Marion Anne Perrine Le Pen, more commonly known as Marine Le Pen, leads the French party “Front National”. Le Pen’s own father, Jean-Marie Le Pen, led the party himself for almost three decades. The party has come to represent the nationalist “extreme-right” of France.
But what exactly are the polarizing ideas that attract some, and repel others, from this political party? The very ideas that brought Le Pen to the second round of the 2017 French presidential elections?
Regarding the economy, Le Pen stands against the “wild globalization” supposedly benefiting banks and big companies. Instead, she supports “economic patriotism”, “intelligent protectionism” and the taxation of imported products. Remind you of somebody?
These proposals are extremely similar to the Plano Brasil Maior launched at the beginning of Dilma Rousseff’s administration. The policy contributed greatly to the Brazil’s economic performance at the time. Dilma’s administration increased importation taxes for 100 products in one policy alone.
As for agriculture, Le Pen also stands against the “ultraliberalism” of the international market, multinational companies, open competition and speculation. Her rhetoric resembles that of Brazilian socialist party PSOL and its 2014 candidate Luciana Genro. Moreover, Le Pen wants to increase taxes on big companies and banks, other policies that resound with the left.
Finally, in the energy sector, Le Pen says she’ll reduce prices by 5 percent under law. Once again, this policy resembles a measure adopted by Dilma’s government that aimed to reduce energy prices. However, in this case, the legislation had the opposite effect and actually caused prices to increase.
When it comes to social issues, Le Pen has a questionable record. She is against euthanasia despite having supported a referendum re-opening the use of the death penalty. The presidential candidate also supports life sentences for grave crimes.
But a stance that may surprise those who ignored her for her label as “extreme right” is her position against changing abortion laws.
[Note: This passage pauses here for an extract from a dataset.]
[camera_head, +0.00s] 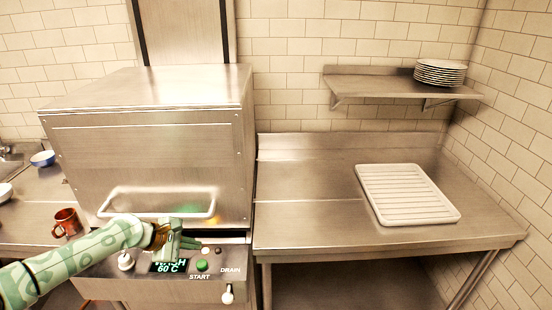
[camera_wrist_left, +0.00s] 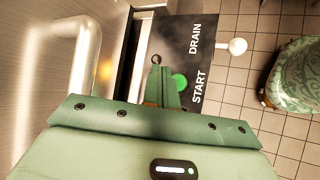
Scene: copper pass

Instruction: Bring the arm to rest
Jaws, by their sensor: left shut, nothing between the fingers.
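My left arm comes in from the left in the head view, patterned green and white. My left gripper (camera_head: 190,243) is over the dishwasher's control panel (camera_head: 105,266), just left of the green START button (camera_head: 202,265). It is shut and empty. In the left wrist view the shut fingers (camera_wrist_left: 163,72) point at the panel beside the green button (camera_wrist_left: 180,83). I cannot tell whether the fingertips touch the panel. The display reads WASH 60 C, partly hidden by the gripper.
The steel dishwasher hood (camera_head: 150,150) has a bar handle (camera_head: 160,190) close behind the gripper. A copper mug (camera_head: 67,222) stands left. A white rack (camera_head: 405,194) lies on the right steel table (camera_head: 310,215). Plates (camera_head: 440,72) are stacked on a wall shelf (camera_head: 385,87).
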In France, abortions are currently not only legal but also fully funded by the government.
The label of “extreme right” can sometimes hide important issues. As for her policy proposals, Le Pen’s nationalism isn’t just about closing France’s borders to immigrants but also leads her to push the same protectionist policies implemented by Rousseff in Brazil. Combined with questionable accounting maneuvers and a tough macroeconomic situation, these policies to close off Brazil to foreign products and companies caused one of the worst crises in Brazilian history.